L’ONU, une force de construction
Depuis le premier jour, l’Organisation représente « la conscience du monde », a poursuivi M. Guterres, soulignant que dans un monde qui semble vouloir la destruction, notre Organisation est « une force de construction ». Pour trouver des solutions mondiales à la hauteur de la situation, il a donc conseillé de passer par l’ONU. « Plus les Nations Unies agissent ensemble pour relever les grands défis partout dans le monde, moins le fardeau qui pèse sur chaque pays est lourd », a-t-il argué en martelant que les problèmes mondiaux exigent des solutions mondiales.
« Nous avons les plans qui nous permettront de relever ces défis », a-t-il insisté en observant qu’il n’est nul besoin de réinventer la roue. La formule qu’il a proposée passe par l’accélération et la transformation, guidées par le Pacte pour l’avenir, dont l’application sera au cœur de ses priorités en 2025.
Les défis des conflits en cours
En passant en revue les conflits qui se multiplient, il a relevé que, parallèlement, les droits humains sont constamment pris pour cible. De même, la menace nucléaire est à son plus haut niveau depuis des décennies, s’est-il inquiété en notant l’aggravation des divisions géopolitiques et la méfiance, qui jettent de l’huile sur le feu.
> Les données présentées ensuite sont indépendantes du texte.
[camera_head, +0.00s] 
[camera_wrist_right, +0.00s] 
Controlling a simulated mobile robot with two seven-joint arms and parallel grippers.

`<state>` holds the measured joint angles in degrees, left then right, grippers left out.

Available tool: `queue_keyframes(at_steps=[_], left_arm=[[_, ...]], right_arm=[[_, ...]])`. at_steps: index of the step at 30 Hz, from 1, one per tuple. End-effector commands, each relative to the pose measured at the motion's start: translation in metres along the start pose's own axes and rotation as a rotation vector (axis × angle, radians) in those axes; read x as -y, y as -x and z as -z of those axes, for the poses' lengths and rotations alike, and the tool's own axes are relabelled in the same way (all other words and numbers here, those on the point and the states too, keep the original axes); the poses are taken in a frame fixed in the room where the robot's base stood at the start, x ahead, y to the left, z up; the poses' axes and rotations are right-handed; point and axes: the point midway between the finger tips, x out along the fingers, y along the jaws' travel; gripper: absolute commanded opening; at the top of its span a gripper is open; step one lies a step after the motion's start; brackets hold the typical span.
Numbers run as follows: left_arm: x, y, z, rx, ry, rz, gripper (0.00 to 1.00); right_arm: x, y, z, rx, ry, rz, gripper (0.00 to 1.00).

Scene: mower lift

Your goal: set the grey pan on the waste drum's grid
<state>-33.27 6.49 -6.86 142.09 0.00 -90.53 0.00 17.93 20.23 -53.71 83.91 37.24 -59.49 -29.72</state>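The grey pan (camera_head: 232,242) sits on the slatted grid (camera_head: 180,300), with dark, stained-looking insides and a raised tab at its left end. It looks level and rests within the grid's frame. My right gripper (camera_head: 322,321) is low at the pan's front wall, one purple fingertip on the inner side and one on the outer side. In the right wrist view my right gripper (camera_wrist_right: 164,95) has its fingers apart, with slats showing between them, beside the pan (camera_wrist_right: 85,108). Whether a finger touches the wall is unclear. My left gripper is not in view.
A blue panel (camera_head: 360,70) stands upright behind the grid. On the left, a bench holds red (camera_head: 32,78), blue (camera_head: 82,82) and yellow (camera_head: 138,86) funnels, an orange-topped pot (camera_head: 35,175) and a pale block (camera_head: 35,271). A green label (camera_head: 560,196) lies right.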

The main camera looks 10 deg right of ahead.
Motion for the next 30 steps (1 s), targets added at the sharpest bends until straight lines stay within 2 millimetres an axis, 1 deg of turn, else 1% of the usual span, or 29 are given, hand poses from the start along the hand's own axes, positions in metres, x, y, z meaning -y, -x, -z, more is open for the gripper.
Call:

L’impunité est endémique, marquée par des violations récurrentes du droit international, du droit international humanitaire et de la Charte des Nations Unies, ainsi que des attaques systématiques contre nos institutions elles-mêmes, a déploré le Secrétaire général. Il a salué l’accord enfin conclu en vue d’un cessez-le-feu et de la libération des otages à Gaza et a salué le travail effectué par l’Office de secours et des travaux des Nations Unies pour les réfugiés de Palestine dans le Proche-Orient (UNRWA) dans la réponse humanitaire.
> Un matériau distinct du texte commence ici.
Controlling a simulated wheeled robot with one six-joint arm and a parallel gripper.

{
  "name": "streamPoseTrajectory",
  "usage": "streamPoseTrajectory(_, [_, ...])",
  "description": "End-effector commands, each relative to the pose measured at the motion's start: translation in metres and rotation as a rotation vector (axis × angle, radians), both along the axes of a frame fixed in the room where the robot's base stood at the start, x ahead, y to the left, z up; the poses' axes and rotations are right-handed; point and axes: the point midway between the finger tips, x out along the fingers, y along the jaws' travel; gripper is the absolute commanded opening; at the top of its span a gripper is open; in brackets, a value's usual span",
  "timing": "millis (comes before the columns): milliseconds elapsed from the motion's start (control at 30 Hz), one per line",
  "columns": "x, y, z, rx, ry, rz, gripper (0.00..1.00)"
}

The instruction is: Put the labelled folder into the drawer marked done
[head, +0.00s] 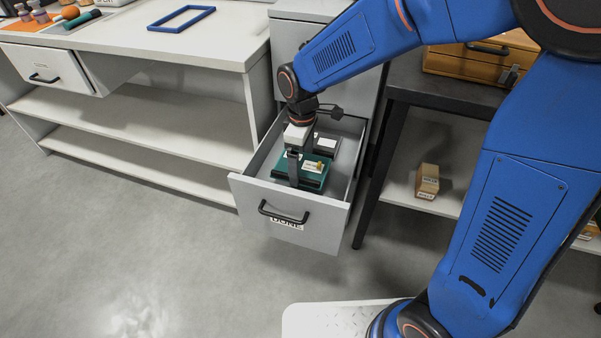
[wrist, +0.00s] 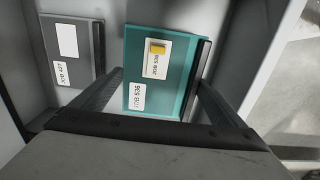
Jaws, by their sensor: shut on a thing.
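The labelled folder (head: 316,181) is teal green with a dark spine, white labels reading JOB 536 and a small yellow tab. In the wrist view the folder (wrist: 180,85) lies between the two fingers. My gripper (head: 302,178) points down inside the open drawer and is shut on the folder. The drawer (head: 246,198) is grey, pulled out, with a black handle and a DONE label on its front. The folder is inside the drawer walls; I cannot tell whether it touches the floor of the drawer.
A grey folder (wrist: 75,50) marked JOB 427 lies in the drawer beside the green one. A white table (head: 220,50) with a blue frame (head: 182,18) stands left. A dark table (head: 440,88) stands right, with a small box (head: 428,181) on its lower shelf.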

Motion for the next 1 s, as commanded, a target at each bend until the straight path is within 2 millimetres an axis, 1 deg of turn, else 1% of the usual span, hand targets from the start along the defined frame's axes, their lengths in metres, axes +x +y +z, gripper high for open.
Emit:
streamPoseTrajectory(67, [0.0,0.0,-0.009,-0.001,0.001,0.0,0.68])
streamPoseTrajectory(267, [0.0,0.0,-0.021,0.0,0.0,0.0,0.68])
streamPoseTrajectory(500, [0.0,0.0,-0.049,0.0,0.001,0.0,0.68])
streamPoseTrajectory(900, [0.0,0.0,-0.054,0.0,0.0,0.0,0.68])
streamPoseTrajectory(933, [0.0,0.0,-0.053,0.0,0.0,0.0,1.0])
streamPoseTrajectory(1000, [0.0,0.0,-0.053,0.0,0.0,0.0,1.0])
« En Syrie, après des années d’effusion de sang, verrons-nous un pays qui peut enfin être un havre pour les différentes confessions, traditions et communautés et façonne un avenir inclusif, libre et pacifique, alors que nous continuons à tout faire en ce sens? » s’est-il interrogé avant d’annoncer partir ce jour-même pour le Liban afin d’exprimer sa solidarité au peuple libanais et aux forces onusiennes de maintien de la paix. Outre le Moyen-Orient, il a évoqué les situations de conflit en Ukraine, au Soudan et au Sahel, où sévissent l’extrémisme violent et la terreur. Il a également mentionné Haïti où la terreur provient des gangs criminels armés, ainsi que les situations d’insécurité en Somalie, au Myanmar, en République démocratique du Congo et au Yémen.
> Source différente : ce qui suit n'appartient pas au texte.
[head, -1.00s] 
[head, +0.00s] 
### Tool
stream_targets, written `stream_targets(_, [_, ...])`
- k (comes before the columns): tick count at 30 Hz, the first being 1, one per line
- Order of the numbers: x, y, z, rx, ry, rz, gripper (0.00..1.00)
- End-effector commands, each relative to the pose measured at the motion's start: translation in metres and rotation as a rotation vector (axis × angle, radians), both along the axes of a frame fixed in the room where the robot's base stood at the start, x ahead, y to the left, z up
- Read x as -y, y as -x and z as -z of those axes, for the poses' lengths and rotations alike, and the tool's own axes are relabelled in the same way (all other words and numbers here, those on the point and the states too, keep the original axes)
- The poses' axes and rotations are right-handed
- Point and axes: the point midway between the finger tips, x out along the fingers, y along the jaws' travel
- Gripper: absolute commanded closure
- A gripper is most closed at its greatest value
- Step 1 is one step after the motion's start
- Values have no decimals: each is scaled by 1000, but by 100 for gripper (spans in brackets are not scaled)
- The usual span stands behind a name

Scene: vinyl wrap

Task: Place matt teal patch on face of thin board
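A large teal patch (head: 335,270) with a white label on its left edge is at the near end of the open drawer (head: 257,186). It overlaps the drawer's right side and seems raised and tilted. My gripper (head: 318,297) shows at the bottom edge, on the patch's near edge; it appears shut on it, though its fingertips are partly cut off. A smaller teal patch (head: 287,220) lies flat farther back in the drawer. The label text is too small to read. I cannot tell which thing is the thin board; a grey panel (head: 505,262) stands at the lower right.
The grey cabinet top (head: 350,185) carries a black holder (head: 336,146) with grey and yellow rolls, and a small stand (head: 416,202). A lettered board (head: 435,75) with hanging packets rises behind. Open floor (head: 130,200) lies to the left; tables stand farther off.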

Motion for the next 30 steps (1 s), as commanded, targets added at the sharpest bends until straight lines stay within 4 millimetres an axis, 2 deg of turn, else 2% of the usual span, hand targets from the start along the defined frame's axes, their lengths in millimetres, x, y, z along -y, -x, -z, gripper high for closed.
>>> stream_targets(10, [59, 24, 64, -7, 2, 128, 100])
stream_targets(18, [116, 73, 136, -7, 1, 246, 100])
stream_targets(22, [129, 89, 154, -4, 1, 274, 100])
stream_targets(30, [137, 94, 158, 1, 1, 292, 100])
Lutter contre les inégalités en finançant la réalisation des ODD
Cette boîte de Pandore moderne propage également les inégalités, a expliqué le Secrétaire général. Selon lui, ces énormes inégalités sont le signe indéniable que quelque chose est profondément rompu dans nos systèmes sociaux, économiques, politiques et financiers.
Se montrant néanmoins rassurant, il a affirmé qu’il est possible de venir à bout des inégalités si nous nous engageons à mener des politiques favorisant l’équité, au lieu de nous accrocher aux vieilles recettes qui ont tant échoué. Cela commence selon lui par une accélération des efforts pour atteindre les objectifs de développement durable (ODD), en se concentrant sur les domaines à fort impact comme l’éradication de la pauvreté, la sécurité alimentaire, l’éducation de qualité pour tous, la protection sociale, la couverture sanitaire universelle, l’accès à l’énergie, la transition numérique et la réduction des effets des changements climatiques.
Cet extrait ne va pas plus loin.